Apple yesterday shared details of how face recognition works on the iPhone X, but one thing that hasn’t gotten the attention it deserves is how Apple future-proofed its iOS authentication from the start.
This future-proofing is why all Touch ID enabled apps will automatically authenticate with Face ID without requiring developers to update …
When a developer wants an app user to authenticate, they don’t get involved in the nitty-gritty of how that authentication is performed. They just use code that asks iOS to do it for them – what Apple calls the Local Authentication framework.
That code is agnostic about the method used for authentication. The app developer neither knows nor cares whether Touch ID or Face ID was used for biometric verification, which is why any app that supports Touch ID will automatically support Face ID on the iPhone X.
Apple does allow developers the freedom to disallow biometric authentication altogether, and require a passcode at all times. That could be done with an enterprise app, for example, if a company has a policy of not allowing biometric authentication. But if they do allow it, it doesn’t matter what method is used.
As an aside, the way Apple Pay works with Face ID sounds, on the, ah, face of it, to be rather clunky.
To authorize an in-store payment with Face ID, you must first confirm intent to pay by double-clicking the side button.

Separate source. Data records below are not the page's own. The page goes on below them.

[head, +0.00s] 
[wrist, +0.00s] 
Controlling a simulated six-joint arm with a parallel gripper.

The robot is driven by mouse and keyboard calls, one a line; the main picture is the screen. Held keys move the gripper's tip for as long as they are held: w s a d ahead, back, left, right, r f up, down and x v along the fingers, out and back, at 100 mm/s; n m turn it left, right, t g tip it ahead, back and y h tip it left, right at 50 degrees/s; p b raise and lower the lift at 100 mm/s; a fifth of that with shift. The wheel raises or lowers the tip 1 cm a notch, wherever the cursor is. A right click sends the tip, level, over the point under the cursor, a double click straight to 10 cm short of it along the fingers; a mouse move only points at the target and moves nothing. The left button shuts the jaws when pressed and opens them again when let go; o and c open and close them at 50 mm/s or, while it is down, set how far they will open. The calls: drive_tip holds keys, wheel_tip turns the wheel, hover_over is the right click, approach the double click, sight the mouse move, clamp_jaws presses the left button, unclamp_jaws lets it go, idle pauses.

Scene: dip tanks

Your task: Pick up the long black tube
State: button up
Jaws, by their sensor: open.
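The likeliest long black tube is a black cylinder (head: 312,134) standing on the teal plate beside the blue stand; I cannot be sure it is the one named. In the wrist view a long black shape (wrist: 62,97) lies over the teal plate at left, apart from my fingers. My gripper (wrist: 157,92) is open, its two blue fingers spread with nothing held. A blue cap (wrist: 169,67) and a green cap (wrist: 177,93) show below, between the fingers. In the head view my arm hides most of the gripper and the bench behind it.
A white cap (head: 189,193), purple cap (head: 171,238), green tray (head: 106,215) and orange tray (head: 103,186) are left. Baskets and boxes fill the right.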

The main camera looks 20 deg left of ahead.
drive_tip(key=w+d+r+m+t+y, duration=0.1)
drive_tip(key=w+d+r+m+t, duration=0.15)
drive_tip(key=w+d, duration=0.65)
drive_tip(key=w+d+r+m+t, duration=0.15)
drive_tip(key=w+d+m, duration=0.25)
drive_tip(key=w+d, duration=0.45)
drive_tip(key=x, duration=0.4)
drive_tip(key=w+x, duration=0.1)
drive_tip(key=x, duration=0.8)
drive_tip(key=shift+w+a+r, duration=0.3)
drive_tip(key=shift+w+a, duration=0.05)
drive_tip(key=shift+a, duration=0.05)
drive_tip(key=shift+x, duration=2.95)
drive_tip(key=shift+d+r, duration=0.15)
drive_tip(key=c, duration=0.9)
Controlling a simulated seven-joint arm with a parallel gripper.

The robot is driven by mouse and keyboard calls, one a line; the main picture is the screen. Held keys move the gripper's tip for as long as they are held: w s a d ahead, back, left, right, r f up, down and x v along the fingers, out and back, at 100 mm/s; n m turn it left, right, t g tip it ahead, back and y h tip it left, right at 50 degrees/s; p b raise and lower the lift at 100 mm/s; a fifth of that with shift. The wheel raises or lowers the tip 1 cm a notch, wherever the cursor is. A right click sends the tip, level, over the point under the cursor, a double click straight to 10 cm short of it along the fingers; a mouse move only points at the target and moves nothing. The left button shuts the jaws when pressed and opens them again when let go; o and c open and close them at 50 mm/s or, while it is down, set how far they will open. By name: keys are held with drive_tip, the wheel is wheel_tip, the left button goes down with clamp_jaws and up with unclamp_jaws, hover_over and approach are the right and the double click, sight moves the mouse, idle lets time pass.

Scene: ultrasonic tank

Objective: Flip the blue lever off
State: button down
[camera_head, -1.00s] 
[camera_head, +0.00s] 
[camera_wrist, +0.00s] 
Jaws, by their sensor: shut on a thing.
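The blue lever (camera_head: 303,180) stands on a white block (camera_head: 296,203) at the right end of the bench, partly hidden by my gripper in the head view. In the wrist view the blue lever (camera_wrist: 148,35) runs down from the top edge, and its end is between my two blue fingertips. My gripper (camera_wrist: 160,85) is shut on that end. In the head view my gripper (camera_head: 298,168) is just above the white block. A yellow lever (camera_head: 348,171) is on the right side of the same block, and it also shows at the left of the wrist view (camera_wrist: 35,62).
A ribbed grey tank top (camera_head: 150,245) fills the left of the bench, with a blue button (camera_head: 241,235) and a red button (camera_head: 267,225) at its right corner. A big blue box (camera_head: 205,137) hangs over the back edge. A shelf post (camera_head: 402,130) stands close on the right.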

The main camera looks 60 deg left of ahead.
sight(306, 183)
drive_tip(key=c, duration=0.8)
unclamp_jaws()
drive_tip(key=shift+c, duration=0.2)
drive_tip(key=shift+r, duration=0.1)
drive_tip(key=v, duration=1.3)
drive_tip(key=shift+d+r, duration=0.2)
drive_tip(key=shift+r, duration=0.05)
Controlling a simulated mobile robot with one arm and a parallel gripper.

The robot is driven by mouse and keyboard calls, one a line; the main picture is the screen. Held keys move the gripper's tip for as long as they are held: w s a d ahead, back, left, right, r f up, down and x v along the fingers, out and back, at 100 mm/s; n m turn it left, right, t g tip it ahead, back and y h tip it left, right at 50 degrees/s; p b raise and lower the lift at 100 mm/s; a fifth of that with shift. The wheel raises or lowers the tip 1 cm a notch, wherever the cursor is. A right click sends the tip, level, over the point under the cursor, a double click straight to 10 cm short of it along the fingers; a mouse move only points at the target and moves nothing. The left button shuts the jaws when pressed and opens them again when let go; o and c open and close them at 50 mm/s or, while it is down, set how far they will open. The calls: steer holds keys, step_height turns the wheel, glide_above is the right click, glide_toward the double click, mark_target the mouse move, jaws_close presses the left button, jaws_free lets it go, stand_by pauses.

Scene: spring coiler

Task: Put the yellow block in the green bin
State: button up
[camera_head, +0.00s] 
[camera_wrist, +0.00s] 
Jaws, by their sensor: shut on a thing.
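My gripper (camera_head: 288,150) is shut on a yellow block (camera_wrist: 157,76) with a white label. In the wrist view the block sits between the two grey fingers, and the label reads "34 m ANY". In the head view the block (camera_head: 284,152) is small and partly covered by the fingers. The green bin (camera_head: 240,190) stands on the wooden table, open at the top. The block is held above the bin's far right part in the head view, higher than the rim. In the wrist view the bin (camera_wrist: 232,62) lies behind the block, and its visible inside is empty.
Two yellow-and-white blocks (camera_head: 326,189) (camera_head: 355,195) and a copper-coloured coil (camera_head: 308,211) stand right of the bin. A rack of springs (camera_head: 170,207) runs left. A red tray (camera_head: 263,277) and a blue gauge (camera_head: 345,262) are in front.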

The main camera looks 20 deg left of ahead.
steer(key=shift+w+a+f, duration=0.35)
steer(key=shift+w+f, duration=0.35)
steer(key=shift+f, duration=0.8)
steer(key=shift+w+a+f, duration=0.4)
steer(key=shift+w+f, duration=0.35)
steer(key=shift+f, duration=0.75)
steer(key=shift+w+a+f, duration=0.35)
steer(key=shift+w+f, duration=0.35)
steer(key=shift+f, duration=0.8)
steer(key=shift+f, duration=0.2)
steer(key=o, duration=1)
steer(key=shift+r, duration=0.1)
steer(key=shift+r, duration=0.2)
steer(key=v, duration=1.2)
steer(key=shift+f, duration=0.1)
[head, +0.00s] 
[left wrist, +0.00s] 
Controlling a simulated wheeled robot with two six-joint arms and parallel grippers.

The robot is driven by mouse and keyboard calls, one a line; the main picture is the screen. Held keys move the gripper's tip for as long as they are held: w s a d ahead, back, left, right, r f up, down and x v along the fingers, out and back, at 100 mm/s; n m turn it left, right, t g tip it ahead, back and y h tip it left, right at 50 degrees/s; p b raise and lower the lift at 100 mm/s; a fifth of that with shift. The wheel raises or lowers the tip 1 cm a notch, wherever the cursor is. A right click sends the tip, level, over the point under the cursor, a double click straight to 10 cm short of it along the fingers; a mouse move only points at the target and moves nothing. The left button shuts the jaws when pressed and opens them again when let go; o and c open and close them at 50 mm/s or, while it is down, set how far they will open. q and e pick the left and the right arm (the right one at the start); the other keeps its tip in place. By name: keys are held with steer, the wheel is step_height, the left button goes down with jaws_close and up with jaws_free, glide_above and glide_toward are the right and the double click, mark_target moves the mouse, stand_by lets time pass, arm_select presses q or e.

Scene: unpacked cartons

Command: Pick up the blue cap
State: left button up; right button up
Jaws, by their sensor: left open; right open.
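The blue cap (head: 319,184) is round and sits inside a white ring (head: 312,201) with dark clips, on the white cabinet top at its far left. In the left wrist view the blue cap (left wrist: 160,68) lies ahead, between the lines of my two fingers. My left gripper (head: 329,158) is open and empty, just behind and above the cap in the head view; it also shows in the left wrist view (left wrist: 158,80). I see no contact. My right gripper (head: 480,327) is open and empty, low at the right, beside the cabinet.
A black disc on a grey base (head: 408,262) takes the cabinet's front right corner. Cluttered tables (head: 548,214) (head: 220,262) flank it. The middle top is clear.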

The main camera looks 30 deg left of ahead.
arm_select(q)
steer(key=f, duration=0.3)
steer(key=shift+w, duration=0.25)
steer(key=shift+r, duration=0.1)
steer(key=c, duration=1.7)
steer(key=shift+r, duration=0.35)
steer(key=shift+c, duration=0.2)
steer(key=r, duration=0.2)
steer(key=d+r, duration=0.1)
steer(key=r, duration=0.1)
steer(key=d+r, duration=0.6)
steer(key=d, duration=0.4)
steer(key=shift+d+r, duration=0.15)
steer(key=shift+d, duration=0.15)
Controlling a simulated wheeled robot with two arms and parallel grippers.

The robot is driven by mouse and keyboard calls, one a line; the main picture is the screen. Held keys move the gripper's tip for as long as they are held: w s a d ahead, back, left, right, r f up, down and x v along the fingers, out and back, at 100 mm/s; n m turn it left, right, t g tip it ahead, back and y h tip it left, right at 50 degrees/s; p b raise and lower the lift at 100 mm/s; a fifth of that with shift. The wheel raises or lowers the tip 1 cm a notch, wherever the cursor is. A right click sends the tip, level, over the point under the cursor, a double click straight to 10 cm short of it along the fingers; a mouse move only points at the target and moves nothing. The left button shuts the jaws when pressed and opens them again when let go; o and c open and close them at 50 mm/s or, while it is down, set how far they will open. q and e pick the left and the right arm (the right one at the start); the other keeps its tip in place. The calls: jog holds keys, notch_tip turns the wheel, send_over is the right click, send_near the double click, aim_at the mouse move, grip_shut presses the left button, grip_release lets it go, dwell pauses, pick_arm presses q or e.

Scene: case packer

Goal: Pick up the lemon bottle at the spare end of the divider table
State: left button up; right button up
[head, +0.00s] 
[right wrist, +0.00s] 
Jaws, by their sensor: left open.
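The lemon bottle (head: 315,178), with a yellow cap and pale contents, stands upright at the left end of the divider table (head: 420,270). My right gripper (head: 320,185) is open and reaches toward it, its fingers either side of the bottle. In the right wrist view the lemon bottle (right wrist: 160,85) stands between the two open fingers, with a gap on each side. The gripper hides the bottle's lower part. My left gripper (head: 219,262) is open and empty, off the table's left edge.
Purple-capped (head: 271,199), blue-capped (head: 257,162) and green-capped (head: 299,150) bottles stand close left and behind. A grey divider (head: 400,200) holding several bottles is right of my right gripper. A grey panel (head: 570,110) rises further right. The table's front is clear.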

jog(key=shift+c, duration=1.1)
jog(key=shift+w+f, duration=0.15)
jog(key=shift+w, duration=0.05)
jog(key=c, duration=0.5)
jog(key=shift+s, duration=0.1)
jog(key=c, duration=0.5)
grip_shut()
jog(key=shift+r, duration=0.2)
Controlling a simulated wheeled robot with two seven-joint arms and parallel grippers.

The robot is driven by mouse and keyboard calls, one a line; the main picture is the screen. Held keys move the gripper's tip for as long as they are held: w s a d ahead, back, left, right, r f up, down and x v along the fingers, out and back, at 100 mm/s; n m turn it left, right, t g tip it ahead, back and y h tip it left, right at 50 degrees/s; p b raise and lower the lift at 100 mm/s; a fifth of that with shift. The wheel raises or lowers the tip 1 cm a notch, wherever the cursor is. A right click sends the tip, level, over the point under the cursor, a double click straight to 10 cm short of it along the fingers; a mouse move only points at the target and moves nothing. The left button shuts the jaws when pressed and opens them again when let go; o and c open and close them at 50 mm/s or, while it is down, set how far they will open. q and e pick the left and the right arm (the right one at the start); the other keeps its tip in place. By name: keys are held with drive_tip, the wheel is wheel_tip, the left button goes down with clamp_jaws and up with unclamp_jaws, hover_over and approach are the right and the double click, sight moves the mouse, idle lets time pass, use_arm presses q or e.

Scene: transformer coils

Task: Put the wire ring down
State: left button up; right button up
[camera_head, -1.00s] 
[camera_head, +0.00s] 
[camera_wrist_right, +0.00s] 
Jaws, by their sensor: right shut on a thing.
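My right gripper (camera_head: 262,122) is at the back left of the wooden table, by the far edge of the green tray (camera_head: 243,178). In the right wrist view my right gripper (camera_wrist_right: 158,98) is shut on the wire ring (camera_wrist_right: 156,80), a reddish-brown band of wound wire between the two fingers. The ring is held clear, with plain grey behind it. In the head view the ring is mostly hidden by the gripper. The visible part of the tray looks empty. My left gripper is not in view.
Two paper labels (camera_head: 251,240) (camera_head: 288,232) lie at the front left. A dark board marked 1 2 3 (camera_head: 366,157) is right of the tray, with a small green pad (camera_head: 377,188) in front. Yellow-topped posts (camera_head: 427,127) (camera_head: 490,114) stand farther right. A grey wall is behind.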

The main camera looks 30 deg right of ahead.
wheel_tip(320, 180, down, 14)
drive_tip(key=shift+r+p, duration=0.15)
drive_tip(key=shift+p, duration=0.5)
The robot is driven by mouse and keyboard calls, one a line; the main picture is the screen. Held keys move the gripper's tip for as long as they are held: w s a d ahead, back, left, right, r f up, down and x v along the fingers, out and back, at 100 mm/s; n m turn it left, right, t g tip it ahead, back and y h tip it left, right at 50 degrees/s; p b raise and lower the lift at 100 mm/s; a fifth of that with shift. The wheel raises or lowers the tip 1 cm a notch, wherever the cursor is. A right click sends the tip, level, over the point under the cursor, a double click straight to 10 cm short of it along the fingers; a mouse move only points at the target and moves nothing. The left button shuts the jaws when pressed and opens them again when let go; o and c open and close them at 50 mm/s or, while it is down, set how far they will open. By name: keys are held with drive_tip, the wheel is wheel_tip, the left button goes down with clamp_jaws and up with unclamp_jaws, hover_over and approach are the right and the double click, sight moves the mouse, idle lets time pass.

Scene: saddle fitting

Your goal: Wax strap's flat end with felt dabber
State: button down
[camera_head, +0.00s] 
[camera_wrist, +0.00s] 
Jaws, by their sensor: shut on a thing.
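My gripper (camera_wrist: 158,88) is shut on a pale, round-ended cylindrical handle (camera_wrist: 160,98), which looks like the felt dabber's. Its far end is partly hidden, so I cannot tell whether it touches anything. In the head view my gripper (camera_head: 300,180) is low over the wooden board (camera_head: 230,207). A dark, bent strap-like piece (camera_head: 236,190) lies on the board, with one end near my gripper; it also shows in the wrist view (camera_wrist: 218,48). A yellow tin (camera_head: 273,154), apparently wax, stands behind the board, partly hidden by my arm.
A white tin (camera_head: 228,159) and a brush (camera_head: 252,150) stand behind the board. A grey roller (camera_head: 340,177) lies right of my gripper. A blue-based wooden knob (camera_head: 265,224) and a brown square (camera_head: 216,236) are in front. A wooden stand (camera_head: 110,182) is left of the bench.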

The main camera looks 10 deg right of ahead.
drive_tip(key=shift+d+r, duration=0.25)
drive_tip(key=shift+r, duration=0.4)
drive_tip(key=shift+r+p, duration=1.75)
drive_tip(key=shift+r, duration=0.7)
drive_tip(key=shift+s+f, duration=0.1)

You then authenticate using Face ID before placing your iPhone X near the contactless payment reader.
That sounds on paper like three separate steps: double-click the button to initiate, then authenticate, then hold the phone out to the payment terminal.
In practice, though, I suspect it will be a far smoother experience, thanks to the speed of Face ID. You double-click, Face ID authenticates before you even know it, and you then hold out the phone. The real-life experience will, then, be exactly the same as for the Apple Watch today: double-click, hold device to terminal.
One other interesting thing on the 3D camera and apps: developers get access to the face-scanning info. They don’t get direct access to Face ID (only the standard yes/no response), and can’t write their own 3D face-recognition code as they simply cannot access the high-fidelity depth data.
Apple does give developers access to 3D positional information of facial features, which enables the creation of Animoji-style applications. It will be interesting to see what they do with it.